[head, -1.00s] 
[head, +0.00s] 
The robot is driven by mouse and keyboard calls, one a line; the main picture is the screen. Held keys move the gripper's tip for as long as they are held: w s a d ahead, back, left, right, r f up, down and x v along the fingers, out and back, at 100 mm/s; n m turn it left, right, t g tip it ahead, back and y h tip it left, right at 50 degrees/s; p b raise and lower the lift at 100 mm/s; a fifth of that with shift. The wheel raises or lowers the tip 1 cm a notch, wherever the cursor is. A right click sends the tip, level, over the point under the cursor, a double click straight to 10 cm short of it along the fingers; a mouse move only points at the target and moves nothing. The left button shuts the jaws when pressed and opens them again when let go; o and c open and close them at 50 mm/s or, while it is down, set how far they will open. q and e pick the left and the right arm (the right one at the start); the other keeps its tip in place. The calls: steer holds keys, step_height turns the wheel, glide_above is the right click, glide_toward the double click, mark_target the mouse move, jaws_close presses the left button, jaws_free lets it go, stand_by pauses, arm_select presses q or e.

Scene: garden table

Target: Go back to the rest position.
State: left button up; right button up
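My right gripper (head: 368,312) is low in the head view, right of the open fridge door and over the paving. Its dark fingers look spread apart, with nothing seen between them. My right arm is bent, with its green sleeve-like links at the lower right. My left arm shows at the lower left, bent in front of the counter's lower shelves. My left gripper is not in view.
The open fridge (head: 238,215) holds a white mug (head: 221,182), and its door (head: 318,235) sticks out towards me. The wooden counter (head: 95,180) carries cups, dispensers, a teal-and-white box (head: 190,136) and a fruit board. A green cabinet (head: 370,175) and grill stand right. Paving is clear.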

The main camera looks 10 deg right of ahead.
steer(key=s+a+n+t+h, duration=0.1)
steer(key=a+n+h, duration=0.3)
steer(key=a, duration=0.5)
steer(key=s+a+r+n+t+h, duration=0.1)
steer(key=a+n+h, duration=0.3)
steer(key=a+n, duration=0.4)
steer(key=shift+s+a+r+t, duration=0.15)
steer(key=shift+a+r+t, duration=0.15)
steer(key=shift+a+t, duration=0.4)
##############################
OBJECTIVE -
Extract each line of the listing above, copying it word for word.

CORRECT OUTPUT -
[head, -1.00s] 
[head, +0.00s] 
The robot is driven by mouse and keyboard calls, one a line; the main picture is the screen. Held keys move the gripper's tip for as long as they are held: w s a d ahead, back, left, right, r f up, down and x v along the fingers, out and back, at 100 mm/s; n m turn it left, right, t g tip it ahead, back and y h tip it left, right at 50 degrees/s; p b raise and lower the lift at 100 mm/s; a fifth of that with shift. The wheel raises or lowers the tip 1 cm a notch, wherever the cursor is. A right click sends the tip, level, over the point under the cursor, a double click straight to 10 cm short of it along the fingers; a mouse move only points at the target and moves nothing. The left button shuts the jaws when pressed and opens them again when let go; o and c open and close them at 50 mm/s or, while it is down, set how far they will open. q and e pick the left and the right arm (the right one at the start); the other keeps its tip in place. The calls: steer holds keys, step_height turns the wheel, glide_above is the right click, glide_toward the double click, mark_target the mouse move, jaws_close presses the left button, jaws_free lets it go, stand_by pauses, arm_select presses q or e.

Scene: garden table

Target: Go back to the rest position.
State: left button up; right button up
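My right gripper (head: 368,312) is low in the head view, right of the open fridge door and over the paving. Its dark fingers look spread apart, with nothing seen between them. My right arm is bent, with its green sleeve-like links at the lower right. My left arm shows at the lower left, bent in front of the counter's lower shelves. My left gripper is not in view.
The open fridge (head: 238,215) holds a white mug (head: 221,182), and its door (head: 318,235) sticks out towards me. The wooden counter (head: 95,180) carries cups, dispensers, a teal-and-white box (head: 190,136) and a fruit board. A green cabinet (head: 370,175) and grill stand right. Paving is clear.

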The main camera looks 10 deg right of ahead.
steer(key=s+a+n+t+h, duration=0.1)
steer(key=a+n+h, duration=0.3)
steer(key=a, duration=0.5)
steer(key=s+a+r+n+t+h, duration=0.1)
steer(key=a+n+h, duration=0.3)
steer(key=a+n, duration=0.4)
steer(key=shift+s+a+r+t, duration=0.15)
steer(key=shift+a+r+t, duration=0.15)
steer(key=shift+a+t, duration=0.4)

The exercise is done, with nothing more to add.